Amazon disputes with difficult sellers rarely get resolved with one clean move. When the normal tools stop working, sometimes the best thing you can do is stop fighting the existing mess and build something clean alongside it.
No lawsuits, no escalations, no lost revenue. Everything we used was already available to the client as the legitimate brand owner. Sometimes the smartest move is the one that does not need anyone else's permission.
A motorcycle and bicycle GPS tracker brand ran a strict no-discount policy across both 2025 Prime events — July Prime Day and Prime Big Deal Days in October — across UK and US Amazon marketplaces. Four event windows, four different market responses, and zero deals submitted, zero discounts offered, zero deal fees paid.
The 2024 comparison figures look dramatic because 2024 was heavily disrupted by inventory stockouts. The meaningful number isn't the percentage lift. It's that every pound and dollar above was earned at full margin, across all four windows.
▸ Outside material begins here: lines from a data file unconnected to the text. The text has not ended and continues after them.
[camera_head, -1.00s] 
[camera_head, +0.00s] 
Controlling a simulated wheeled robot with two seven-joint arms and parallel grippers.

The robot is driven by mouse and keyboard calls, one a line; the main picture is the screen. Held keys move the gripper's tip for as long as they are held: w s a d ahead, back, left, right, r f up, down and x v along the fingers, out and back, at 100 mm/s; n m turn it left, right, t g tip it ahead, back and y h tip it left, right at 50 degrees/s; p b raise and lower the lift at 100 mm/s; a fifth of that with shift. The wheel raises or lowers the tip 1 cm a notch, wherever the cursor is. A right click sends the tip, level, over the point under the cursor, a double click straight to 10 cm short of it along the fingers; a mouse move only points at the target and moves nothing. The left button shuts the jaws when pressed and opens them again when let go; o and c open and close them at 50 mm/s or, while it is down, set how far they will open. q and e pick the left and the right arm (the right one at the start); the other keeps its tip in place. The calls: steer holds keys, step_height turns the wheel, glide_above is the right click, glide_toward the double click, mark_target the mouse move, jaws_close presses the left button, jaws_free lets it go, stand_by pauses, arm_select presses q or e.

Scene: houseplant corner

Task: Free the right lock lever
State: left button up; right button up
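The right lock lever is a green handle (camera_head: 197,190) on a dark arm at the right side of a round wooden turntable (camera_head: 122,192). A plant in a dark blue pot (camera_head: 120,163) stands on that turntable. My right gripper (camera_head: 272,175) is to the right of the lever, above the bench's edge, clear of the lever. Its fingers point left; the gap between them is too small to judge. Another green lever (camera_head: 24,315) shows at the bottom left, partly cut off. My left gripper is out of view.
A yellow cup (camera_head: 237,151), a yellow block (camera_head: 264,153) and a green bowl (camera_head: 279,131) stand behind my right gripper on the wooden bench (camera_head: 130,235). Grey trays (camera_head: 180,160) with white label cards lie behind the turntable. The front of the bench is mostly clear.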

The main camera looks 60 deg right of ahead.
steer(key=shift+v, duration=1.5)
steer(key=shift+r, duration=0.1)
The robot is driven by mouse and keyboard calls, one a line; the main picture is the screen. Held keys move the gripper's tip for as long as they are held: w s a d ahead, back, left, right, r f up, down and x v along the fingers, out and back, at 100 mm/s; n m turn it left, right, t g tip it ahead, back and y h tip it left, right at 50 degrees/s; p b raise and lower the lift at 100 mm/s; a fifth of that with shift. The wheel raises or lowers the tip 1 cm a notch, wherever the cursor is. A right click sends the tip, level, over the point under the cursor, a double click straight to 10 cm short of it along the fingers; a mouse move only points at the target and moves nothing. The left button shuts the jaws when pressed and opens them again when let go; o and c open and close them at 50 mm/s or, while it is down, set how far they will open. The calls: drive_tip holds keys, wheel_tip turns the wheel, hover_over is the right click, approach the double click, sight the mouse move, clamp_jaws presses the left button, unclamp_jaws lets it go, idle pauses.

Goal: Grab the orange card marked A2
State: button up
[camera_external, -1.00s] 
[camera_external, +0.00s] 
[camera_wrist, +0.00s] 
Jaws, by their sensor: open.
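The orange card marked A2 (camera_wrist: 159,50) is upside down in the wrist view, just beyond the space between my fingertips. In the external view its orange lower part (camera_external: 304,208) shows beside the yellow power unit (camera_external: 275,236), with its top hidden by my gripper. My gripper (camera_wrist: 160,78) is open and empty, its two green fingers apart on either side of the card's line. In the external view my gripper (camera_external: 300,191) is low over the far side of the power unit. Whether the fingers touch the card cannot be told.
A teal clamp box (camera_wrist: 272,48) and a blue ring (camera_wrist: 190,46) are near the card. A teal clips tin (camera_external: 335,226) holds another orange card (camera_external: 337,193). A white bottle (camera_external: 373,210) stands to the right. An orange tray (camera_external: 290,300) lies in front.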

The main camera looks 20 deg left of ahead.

| MARKET | EVENT | TOTAL SALES | STANDOUT DAY |
|---|---|---|---|
| UK | July 2025 Prime Day | £39,977 | Jul 21 (~£2,300. Post-event peak) |
| US | July 2025 Prime Day | $84,990 | Jul 19 (~$5,800. Post-event peak) |
| UK | October 2025 PBDD | £24,578 | Oct 7 (~£1,750. Prime Day itself) |
| US | October 2025 PBDD | $39,934 | Oct 9–10 (~$2,600/day. Post-event) |
The same no-discount strategy produced four genuinely different results. The most important insight: in three of the four markets, the highest sales day of the month fell outside the event window. "Prime Day = your best days" is a marketing assumption, not a data reality.
A no-discount strategy doesn't mean ignoring Prime events. It means refusing to let them dictate your pricing, channel relationships, or customer expectations.
Sometimes the event is your best week. Sometimes a regular Tuesday three weeks later beats every event day. Sometimes the post-event recovery is where the real revenue lives. In every scenario above, the brand made more money by not discounting than they would have by participating. Across four markets, two events, and an entire Q4 cycle.
For sellers willing to play the longer game, that's the actual prize.